Reproduce every line in the listing that contains the word "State".

» **Dataset content**:
· · · · ·

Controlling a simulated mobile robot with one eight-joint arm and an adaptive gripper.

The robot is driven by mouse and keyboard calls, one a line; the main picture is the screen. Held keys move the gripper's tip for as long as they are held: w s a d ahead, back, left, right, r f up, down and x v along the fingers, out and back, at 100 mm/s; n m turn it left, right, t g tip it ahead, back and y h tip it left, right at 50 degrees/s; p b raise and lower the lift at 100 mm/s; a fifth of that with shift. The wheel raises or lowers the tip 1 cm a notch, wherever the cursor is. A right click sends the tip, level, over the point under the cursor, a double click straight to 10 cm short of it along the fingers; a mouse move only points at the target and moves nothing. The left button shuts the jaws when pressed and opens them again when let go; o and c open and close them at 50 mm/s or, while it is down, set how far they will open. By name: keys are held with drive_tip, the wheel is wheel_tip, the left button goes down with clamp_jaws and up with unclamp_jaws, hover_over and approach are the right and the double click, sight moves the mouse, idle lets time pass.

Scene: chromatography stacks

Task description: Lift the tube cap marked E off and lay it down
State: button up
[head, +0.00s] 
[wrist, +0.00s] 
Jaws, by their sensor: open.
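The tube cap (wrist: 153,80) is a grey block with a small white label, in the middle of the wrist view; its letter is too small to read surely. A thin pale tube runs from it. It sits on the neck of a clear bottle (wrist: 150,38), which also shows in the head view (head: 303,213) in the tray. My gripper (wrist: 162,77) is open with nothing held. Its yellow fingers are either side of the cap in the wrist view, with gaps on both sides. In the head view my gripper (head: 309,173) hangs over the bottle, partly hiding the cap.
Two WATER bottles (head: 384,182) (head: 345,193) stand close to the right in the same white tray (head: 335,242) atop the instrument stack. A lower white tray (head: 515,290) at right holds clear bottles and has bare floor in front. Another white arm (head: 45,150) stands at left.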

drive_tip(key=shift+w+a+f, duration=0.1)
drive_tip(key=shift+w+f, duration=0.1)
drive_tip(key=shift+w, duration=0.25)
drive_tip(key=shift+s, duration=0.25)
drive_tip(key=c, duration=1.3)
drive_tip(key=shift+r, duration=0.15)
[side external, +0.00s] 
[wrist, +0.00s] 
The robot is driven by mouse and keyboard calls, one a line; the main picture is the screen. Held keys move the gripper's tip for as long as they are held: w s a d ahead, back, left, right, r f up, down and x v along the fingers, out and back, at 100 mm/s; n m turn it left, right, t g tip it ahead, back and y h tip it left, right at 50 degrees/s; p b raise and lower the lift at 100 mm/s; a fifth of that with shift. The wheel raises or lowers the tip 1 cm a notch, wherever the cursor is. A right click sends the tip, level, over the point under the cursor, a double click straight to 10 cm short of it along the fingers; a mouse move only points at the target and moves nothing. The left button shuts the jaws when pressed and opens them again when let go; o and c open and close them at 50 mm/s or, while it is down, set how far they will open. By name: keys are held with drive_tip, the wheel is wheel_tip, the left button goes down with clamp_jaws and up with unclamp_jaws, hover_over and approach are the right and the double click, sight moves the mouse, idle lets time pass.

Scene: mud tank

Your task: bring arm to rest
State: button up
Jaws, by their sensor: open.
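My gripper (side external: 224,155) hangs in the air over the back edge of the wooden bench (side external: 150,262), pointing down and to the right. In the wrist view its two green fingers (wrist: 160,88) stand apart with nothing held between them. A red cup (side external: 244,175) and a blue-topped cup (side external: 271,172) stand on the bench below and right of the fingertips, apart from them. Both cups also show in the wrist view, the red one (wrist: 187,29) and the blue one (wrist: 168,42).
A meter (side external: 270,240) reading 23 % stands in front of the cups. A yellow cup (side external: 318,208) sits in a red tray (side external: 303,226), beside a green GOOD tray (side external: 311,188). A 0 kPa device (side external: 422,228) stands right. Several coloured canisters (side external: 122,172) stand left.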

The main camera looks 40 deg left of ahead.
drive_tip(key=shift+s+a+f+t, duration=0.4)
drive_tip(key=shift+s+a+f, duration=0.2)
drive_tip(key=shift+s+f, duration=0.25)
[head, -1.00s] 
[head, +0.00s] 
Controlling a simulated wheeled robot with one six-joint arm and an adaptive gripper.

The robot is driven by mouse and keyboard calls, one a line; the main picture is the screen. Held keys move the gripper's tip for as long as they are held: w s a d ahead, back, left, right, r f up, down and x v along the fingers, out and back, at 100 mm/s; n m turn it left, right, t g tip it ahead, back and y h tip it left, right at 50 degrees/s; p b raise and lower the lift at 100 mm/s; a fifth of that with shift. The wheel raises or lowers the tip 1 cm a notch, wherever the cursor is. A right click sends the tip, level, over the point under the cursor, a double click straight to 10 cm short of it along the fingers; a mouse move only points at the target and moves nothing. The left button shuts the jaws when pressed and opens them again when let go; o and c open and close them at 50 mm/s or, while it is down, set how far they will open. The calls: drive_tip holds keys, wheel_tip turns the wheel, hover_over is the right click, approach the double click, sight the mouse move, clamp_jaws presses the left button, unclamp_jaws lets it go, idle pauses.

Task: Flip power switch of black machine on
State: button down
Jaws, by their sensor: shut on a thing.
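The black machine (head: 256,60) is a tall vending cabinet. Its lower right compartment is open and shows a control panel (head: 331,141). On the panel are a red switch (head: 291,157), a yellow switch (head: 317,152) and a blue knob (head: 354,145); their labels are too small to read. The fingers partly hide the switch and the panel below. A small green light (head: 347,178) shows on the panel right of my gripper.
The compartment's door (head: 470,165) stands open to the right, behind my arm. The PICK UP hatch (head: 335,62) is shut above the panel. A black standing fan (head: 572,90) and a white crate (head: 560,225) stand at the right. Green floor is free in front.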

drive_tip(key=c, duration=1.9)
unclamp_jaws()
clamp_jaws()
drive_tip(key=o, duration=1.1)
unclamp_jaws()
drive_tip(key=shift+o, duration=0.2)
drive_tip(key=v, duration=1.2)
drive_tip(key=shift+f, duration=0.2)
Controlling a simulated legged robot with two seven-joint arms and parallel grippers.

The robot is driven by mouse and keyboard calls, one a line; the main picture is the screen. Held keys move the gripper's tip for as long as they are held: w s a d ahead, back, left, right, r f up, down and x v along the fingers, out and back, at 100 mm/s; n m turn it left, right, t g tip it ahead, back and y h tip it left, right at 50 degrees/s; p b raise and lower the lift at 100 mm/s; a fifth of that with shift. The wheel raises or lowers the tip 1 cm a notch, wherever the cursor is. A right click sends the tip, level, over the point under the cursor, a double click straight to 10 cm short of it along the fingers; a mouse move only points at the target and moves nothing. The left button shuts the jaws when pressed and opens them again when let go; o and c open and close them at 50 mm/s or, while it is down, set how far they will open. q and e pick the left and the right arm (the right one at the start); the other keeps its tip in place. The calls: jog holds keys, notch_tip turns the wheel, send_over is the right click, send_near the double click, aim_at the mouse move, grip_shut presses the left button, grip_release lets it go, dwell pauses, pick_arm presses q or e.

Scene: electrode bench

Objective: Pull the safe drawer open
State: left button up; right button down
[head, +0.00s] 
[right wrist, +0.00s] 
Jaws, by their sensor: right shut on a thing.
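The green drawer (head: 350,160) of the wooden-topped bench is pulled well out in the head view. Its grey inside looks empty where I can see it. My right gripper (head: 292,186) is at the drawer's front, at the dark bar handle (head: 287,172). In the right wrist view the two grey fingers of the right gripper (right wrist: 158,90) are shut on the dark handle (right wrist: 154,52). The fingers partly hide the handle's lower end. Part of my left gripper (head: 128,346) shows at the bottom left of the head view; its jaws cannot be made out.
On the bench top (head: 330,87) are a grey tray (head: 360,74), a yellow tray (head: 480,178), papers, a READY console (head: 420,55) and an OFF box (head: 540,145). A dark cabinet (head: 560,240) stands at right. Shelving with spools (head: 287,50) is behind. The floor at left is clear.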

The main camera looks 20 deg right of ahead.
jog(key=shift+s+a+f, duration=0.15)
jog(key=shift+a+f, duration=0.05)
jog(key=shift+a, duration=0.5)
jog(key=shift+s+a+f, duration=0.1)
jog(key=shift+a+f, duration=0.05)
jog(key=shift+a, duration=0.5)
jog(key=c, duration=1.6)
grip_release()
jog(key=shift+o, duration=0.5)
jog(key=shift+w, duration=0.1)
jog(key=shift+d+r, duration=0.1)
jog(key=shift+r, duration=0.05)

· · · · ·

» **Full output**:
State: button up
State: button up
State: button down
State: left button up; right button down

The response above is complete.